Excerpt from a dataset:

⁂

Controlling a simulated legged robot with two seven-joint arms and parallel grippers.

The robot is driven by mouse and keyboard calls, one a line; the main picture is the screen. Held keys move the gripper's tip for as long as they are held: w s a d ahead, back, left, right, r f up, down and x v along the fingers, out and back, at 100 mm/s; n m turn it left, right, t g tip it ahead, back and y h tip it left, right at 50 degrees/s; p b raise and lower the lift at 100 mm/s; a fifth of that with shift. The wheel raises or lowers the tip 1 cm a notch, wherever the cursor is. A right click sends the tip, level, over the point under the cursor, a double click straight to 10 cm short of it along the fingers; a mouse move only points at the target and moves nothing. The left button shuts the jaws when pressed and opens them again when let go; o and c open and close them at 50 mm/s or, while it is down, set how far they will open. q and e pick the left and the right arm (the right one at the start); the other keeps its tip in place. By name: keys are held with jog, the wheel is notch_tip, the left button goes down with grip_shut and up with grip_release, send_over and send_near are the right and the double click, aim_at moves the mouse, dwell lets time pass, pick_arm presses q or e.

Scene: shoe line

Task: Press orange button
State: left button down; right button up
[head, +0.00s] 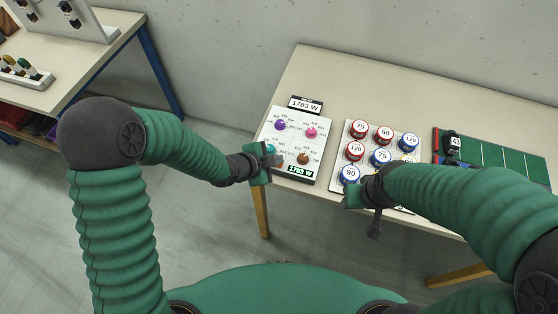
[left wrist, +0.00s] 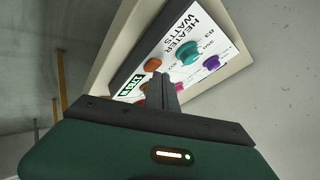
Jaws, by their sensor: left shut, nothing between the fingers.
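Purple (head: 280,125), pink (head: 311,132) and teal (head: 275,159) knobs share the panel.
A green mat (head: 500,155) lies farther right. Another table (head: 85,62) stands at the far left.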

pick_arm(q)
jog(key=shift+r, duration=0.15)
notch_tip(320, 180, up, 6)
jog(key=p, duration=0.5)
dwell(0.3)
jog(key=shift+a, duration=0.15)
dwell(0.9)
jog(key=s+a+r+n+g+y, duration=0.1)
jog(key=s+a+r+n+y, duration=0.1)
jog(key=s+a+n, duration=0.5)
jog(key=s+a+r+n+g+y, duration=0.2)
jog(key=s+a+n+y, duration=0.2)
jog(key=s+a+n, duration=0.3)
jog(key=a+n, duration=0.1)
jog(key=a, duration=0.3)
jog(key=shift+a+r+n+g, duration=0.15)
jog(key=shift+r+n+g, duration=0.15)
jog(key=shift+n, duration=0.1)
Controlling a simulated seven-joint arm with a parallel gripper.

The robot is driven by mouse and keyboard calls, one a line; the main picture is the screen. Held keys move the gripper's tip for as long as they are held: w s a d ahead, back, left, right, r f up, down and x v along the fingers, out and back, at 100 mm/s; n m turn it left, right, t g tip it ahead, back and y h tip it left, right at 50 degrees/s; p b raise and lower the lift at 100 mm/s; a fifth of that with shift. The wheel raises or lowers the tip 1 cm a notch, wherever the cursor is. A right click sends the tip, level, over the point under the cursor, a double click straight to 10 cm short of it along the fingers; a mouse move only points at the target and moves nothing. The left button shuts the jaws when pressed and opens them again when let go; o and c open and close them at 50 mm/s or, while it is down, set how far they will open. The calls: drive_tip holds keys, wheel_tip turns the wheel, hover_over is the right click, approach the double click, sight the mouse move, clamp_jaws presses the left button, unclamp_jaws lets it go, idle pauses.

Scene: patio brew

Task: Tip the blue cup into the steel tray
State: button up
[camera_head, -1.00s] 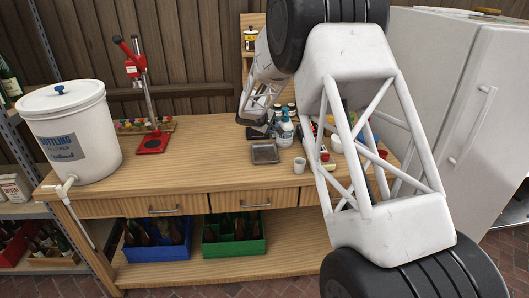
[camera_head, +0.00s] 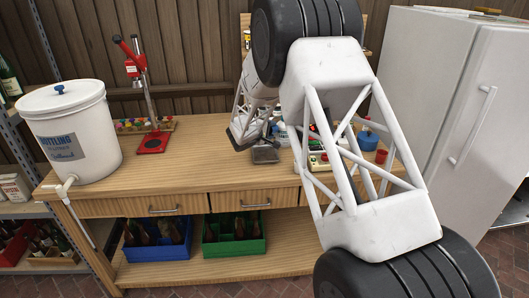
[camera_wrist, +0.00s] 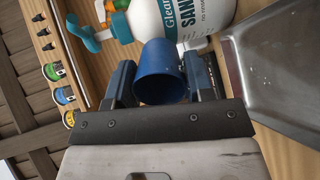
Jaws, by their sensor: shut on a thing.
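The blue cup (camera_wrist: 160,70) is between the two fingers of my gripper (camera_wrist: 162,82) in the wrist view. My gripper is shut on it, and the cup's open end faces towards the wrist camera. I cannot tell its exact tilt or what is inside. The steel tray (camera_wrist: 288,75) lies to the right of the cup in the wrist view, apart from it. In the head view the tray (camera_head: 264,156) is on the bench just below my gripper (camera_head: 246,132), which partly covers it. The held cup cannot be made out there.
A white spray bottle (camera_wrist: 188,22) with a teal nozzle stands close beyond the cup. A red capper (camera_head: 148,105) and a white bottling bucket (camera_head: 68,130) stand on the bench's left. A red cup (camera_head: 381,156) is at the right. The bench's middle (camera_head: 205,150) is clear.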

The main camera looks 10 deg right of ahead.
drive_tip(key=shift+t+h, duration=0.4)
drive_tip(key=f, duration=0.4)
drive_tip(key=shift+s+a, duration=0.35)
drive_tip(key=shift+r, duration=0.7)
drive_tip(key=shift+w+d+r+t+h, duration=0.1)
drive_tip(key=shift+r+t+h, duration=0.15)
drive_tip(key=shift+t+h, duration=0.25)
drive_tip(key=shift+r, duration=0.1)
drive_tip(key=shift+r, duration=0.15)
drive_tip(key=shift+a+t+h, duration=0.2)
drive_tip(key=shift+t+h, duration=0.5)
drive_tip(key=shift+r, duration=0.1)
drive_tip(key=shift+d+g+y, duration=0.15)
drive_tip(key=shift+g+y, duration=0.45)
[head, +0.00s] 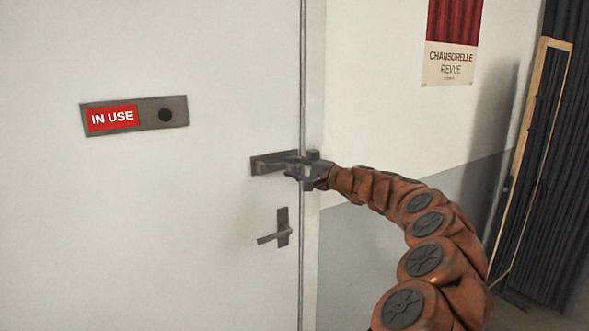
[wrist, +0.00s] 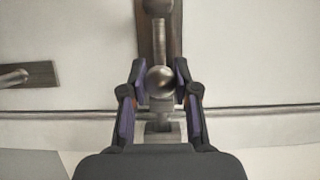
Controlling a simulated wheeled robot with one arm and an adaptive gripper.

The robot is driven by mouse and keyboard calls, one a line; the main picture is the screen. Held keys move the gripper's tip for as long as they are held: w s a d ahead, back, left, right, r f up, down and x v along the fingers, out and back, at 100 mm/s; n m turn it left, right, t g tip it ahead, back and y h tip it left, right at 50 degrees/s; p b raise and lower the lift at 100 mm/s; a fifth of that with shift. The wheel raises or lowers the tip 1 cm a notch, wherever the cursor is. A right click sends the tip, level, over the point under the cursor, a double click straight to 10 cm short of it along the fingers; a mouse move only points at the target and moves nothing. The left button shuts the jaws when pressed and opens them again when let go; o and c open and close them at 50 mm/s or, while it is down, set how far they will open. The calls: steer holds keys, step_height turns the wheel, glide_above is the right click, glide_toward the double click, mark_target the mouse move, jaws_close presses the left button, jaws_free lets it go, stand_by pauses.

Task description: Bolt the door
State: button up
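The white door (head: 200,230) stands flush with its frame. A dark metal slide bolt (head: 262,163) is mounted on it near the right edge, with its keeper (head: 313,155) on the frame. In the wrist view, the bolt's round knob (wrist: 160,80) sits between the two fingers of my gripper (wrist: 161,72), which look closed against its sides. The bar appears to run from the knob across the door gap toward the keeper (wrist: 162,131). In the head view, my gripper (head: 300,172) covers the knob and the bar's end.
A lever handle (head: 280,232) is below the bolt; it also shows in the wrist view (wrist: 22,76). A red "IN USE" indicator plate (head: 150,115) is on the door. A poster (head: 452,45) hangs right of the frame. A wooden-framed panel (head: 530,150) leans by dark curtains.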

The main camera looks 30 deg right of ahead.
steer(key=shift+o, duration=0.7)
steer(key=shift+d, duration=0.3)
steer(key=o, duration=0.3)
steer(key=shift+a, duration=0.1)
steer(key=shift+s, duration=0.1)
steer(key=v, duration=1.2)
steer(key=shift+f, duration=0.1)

⁂

» EXERCISE DIRECTIONS: Take each line of the material that contains the word "parallel" and list it.

» RESPONSE TO THE EXERCISE:
Controlling a simulated legged robot with two seven-joint arms and parallel grippers.
Controlling a simulated seven-joint arm with a parallel gripper.

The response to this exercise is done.